Kendrick told a Phillies spokesman he did not want to speak to reporters after the game, so it is unclear if he was upset at himself, at his teammates for missing a catchable ball or his manager for pulling him from the game.

Maybe it was all of the above.

“I don’t know,” Utley said. “It’s a question you have to ask him. Kendrick is a competitor. He wants to be out there all the time. I don’t blame the guy for being frustrated coming out of the game. I expect that.”

Left-hander Mario Hollands walked pinch-hitter Adam Duvall on four pitches to load the bases. Joe Panik then hit a high chopper behind the mound. Hollands fielded the ball, but threw late to first as Sandoval scored to make it 5-3.

Right-hander Justin De Fratus replaced Hollands and got pinch-hitter Gregor Blanco to hit a ball to shallow left field, but the ball fell between Domonic Brown and Rollins to score Morse to make it 5-4. Angel Pagan followed two batters later with a sacrifice fly to right to score Duvall to tie the game.

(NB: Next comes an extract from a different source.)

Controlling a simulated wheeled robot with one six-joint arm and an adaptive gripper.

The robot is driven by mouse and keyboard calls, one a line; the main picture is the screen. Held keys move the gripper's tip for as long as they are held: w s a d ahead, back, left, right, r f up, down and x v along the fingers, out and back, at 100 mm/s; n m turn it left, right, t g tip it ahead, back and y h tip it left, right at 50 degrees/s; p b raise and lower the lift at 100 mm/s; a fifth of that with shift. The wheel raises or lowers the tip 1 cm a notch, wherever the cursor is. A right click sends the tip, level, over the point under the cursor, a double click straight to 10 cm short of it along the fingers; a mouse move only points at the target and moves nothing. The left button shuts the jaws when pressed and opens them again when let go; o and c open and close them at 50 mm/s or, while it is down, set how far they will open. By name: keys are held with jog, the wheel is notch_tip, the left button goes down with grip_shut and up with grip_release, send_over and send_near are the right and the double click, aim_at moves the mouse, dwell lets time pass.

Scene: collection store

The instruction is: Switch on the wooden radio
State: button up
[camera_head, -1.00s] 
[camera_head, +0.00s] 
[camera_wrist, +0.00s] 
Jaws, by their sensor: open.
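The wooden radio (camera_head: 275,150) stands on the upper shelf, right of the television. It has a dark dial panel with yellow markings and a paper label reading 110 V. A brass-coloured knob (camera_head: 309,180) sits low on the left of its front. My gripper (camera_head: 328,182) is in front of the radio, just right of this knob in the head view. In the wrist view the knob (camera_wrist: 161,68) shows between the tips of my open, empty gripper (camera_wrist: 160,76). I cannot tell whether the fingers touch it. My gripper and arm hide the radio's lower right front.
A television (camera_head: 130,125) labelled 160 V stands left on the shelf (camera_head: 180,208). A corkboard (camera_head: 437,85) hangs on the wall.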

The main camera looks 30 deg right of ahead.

The Giants scored the winning run in the eighth inning when Panik hit a leadoff triple against Phillies left-hander Antonio Bastardo and scored on Blanco’s single past Rollins, who broke left on the play when the ball actually went right.

“I never saw it,” Rollins said. “If the ball was hit at me, it would have hit me in the face. There was a reflection off the padding in front of the seats. If I see it, I make a diving or backhand play, but I never saw it. I heard it. That’s all I can tell you. Until I saw the replay, I had no idea where the ball was.”

Kendrick’s homer off Pence made it 1-0. It was the eighth home run he has allowed in the first inning this season. He has allowed 25 earned runs in 25 first innings for a robust 9.00 ERA, which is the highest mark in baseball among pitchers with 20 or more starts.

Cubs right-hander Edwin Jackson is second with a 7.92 ERA.

But Kendrick settled in, and the Phillies came back against Giants right-hander Tim Hudson. The Phillies took a 2-1 lead in the third inning and scored three more runs in the fifth to take a 5-1 lead. But they also left the bases loaded in the fifth and sixth innings.

“We didn’t maximize and left some runners out there,” Sandberg said. “The combination of the two [misplays in the sixth] was a momentum swing.”